‘No surprises’ for the market as BSP starts easing cycle
‘No surprises’ for the market as BSP starts easing cycle On the day the Bangko Sentral ng Pilipinas (BSP) announced its first policy rate cut in almost four years, local equities retreated to below the 6,700 level as anxious investors gauged the central bank’s next moves.
The anxiety is understandable. While rate cuts are typically good for the stock market because cheap credit usually prompts companies—including listed ones—to expand their business, the pace of the BSP’s easing cycle will determine the direction to which the economic ship will sail.
When the knee-jerk reaction faded, the local stock market rallied to the 6,800 level as the decision of the BSP ultimately gave investors hope. But the question remains: How will the central bank go about with the rate cuts?
As expected
The market can find the answer to the clear hints that the BSP had dropped.
At its Aug. 15 policy meeting, the Monetary Board (MB) decided to slash the BSP’s target reverse repurchase rate by 25 basis points (bps) to 6.25 percent.
The decision takes into account the latest government data that showed inflation had quickened to 4.4 percent in July, the first time this year that the growth in prices had breached the central bank’s target range of 2 percent to 4 percent.
The BSP’s action also considers the 6.3-percent year-on-year economic growth in the second quarter—which had been magnified by favorable base effects that masked a struggling consumption.
In a statement, the MB says the BSP will aim for a “calibrated” shift to a less restrictive monetary policy stance.
That means the market can expect a “gradual” easing cycle, Governor Eli Remolona Jr. says as he floats the possibility of another 25-bp reduction either at the Oct . 17 or Dec. 19 rate setting meeting of the MB.
Further cuts
Remolona also says monetary authorities will avoid “off-cycle” decisions that may stoke market fears that the economy is headed for a hard landing.
“To me, it means we’re moving along the path that we expected. There’s no bad surprise [and] there’s no good surprise,” he says.
But Gareth Leather, senior Asia economist at London-based Capital Economics, is more dovish than the consensus.
”Overall, we are expecting a 25-bp cut in the BSP’s two remaining meetings of the year in October and December,” Leather says.
“Although headline inflation rose … last month, we expect inflation to drop back to target in August on the back of beneficial base effects and remain low throughout the rest of the year,” he adds.
For Aris Dacanay, chief economist at HSBC, the tone of the BSP suggests that the easing cycle will be a gradual one “since growth will likely be resilient, driven by a robust labor market.”
“We think the BSP can afford to gradually cut policy rates since nothing terrible is happening in growth,” Dacanay says. “We then expect only 100 bp of policy rate cuts in 2025, bringing the year-end policy rate to 5 percent.”

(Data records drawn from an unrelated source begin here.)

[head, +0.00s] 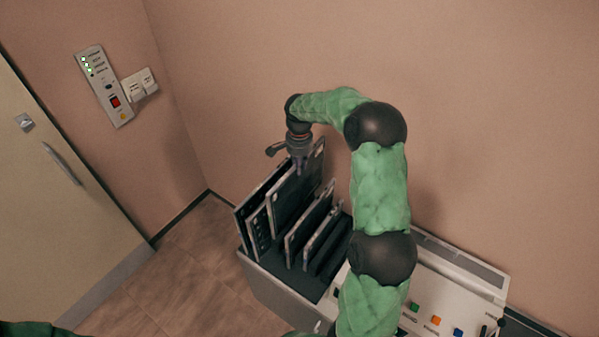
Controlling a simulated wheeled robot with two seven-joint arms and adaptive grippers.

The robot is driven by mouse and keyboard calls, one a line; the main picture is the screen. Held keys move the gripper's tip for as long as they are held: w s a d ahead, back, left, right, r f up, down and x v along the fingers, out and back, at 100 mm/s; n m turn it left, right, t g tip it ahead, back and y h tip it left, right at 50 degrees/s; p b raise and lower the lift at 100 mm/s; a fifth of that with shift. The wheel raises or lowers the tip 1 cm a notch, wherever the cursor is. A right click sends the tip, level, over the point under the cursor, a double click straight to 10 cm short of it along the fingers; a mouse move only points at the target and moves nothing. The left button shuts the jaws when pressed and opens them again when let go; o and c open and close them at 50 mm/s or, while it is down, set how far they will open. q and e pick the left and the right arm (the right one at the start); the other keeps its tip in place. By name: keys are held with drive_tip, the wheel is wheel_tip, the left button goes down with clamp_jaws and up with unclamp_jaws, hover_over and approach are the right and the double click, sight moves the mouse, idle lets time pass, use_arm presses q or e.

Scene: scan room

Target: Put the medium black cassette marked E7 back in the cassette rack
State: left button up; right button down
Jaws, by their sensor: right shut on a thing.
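The cassette rack (272,290) is a grey open-topped box holding several black cassettes on edge. My right gripper (299,165) points down over its back part, shut on the top edge of a tall black cassette (292,198). That cassette stands upright in line with the others, its lower part among them. I cannot tell whether it rests on the rack floor. No E7 mark is readable at this size. My left gripper is out of view.
Shorter cassettes (308,222) stand at the front right of the rack. A white console (450,290) with coloured buttons is at the lower right, partly behind my right arm. A door (50,200) and wall panel (104,86) are at the left. The floor (190,265) left of the rack is clear.

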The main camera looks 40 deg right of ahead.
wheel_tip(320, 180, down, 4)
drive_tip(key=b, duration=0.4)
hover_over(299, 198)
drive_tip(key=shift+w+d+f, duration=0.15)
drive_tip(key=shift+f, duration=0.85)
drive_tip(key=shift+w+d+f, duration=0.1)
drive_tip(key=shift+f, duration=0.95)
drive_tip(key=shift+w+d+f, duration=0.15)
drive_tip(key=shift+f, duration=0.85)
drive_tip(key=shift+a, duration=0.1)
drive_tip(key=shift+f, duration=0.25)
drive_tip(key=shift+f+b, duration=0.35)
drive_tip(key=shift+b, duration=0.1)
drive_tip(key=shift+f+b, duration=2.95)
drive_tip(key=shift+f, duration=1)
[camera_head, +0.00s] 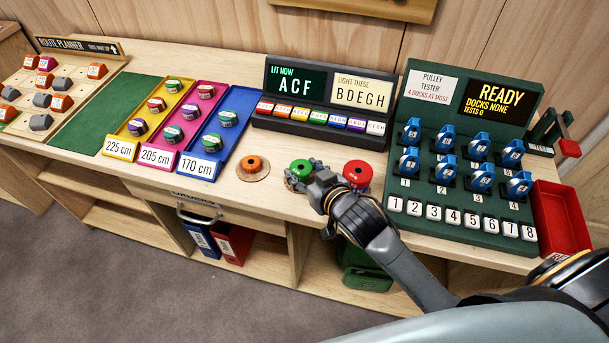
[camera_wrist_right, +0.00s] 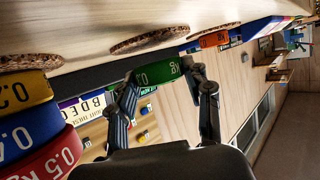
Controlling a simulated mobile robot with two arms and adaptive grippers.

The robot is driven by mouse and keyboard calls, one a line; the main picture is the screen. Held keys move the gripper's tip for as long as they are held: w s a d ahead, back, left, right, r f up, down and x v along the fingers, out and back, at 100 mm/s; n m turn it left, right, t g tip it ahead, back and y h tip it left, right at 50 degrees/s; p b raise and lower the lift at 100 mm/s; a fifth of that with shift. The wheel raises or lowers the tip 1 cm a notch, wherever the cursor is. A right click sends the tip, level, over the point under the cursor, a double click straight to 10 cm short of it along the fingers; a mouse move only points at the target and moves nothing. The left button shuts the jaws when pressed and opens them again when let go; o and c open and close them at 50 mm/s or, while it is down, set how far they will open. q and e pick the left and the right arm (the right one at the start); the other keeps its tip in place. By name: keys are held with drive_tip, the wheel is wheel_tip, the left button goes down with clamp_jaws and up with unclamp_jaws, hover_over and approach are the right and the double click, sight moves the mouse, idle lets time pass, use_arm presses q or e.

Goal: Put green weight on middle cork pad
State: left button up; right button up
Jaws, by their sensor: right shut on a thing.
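My right gripper (camera_head: 308,174) is shut on the green weight (camera_head: 299,167). In the wrist view, which is upside down, the green weight (camera_wrist_right: 158,70) sits between the two fingers (camera_wrist_right: 165,88). The middle cork pad (camera_wrist_right: 150,39) is bare, and the green weight is close to it with what looks like a small gap. In the head view this pad is mostly hidden by the gripper. The orange weight (camera_head: 252,164) sits on the left cork pad (camera_head: 264,176). My left gripper is not in view.
Right of my gripper stands a stack with the red weight (camera_head: 357,174) on top; the wrist view shows blue (camera_wrist_right: 25,128) and yellow (camera_wrist_right: 22,92) weights beneath it. The pulley tester (camera_head: 465,150) is further right. A row of coloured blocks (camera_head: 320,117) stands behind.

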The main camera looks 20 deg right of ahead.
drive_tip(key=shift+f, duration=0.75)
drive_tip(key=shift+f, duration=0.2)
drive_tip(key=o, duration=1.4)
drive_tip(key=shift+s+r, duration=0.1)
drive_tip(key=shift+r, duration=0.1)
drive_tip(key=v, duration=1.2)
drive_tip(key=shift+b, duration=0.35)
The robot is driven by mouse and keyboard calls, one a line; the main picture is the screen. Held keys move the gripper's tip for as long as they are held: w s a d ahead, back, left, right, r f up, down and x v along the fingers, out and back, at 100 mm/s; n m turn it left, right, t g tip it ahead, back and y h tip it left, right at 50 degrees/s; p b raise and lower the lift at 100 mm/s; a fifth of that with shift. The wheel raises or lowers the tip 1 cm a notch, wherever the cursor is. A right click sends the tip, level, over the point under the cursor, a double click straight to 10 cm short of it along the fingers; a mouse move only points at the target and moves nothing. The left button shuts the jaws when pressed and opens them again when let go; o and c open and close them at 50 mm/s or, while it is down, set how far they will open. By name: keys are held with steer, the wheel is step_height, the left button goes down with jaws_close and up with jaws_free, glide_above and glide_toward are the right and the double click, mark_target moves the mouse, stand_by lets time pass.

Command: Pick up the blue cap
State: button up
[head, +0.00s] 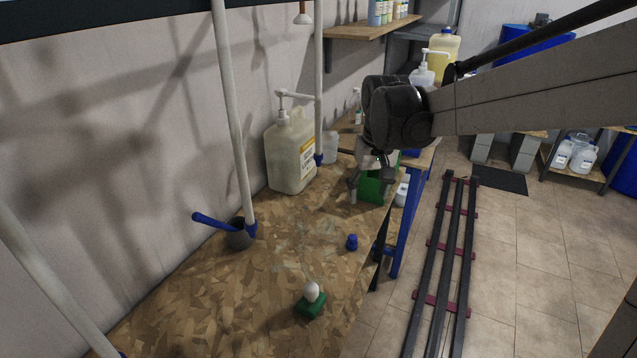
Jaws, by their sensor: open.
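The blue cap (351,242) is small and stands on the chipboard table (220,300), near its right edge. My gripper (366,196) is open and hangs above the table, farther back than the cap and apart from it. Its fingers point down, in front of a green object (373,186) that they partly hide. I cannot tell the exact height of the fingertips above the table.
A green piece with a white top (311,300) lies nearer on the table. A dark cup with a blue handle (238,234) stands left, by a white pipe (236,130). A pump canister (290,152) stands against the wall. The table around the cap is clear.

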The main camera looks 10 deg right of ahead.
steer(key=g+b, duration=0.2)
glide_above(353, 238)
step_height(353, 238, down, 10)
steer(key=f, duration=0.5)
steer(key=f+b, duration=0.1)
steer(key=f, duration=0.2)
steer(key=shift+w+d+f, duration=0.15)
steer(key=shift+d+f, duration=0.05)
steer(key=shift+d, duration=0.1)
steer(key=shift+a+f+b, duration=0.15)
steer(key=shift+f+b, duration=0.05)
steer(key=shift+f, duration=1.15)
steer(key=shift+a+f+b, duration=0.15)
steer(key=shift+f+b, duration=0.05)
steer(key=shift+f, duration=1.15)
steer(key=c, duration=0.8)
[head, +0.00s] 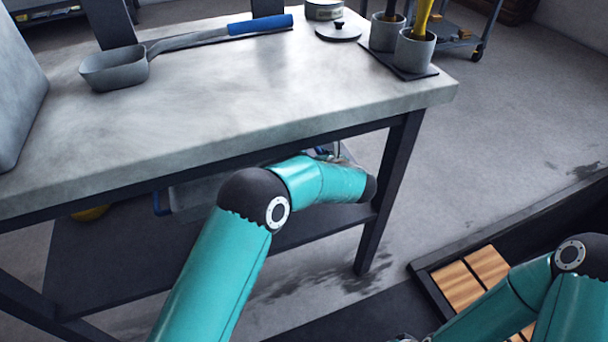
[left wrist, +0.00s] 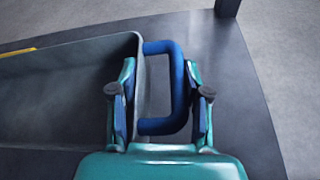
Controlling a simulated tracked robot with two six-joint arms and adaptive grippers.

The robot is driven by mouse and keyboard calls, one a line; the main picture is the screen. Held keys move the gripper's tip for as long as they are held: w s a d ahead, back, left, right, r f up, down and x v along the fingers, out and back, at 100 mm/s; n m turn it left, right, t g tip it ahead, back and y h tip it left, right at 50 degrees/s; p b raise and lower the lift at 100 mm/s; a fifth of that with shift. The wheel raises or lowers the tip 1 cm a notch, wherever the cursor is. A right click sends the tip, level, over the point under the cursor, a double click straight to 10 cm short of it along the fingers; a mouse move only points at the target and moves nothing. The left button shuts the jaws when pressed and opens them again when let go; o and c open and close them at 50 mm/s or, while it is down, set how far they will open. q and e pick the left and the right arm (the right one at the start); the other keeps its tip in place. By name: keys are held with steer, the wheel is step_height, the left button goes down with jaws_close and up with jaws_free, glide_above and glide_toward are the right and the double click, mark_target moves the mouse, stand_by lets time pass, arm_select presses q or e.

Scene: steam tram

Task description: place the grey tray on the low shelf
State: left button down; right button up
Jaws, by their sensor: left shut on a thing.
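The grey tray (head: 190,197) shows in part under the table, with a blue handle at its left end; my left arm hides much of it. In the left wrist view the tray (left wrist: 65,100) fills the left side. My left gripper (left wrist: 160,85) is shut on its blue end handle (left wrist: 176,90), one finger on each side of the handle bar. The low shelf (head: 105,265) is a dark board under the table. It lies beneath the tray in the left wrist view (left wrist: 240,95). I cannot tell whether the tray touches it. My right gripper is not in view.
The grey table top (head: 240,95) overhangs the shelf, with a dark table leg (head: 388,195) right of my left arm. A ladle (head: 115,68), a lid (head: 338,31) and cups (head: 414,50) stand on top. A yellow thing (head: 90,213) lies under the table at left.

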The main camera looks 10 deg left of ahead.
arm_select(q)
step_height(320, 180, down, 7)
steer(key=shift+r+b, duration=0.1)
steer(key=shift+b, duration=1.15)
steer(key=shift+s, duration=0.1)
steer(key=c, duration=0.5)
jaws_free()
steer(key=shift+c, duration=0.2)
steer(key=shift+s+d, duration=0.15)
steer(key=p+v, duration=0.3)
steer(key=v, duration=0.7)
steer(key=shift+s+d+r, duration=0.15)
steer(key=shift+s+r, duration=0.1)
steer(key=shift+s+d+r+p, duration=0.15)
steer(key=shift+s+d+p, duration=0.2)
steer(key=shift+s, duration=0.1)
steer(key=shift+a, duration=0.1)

Robert Carnell, economist at ING Bank, believes that more cuts are coming next year, adding that the BSP might start moving in sync with the US Federal Reserve once the latter begins what is widely expected to be an aggressive easing cycle amid recession fears stateside.
“We see inflation stabilizing around the 3.5-percent level in 2025, so allowing for some positive real [inflation-adjusted] policy rate, a terminal rate for BSP policy rates could be around 4.5 to 5 percent, a further 125-175 bp lower than today,” Carnell says.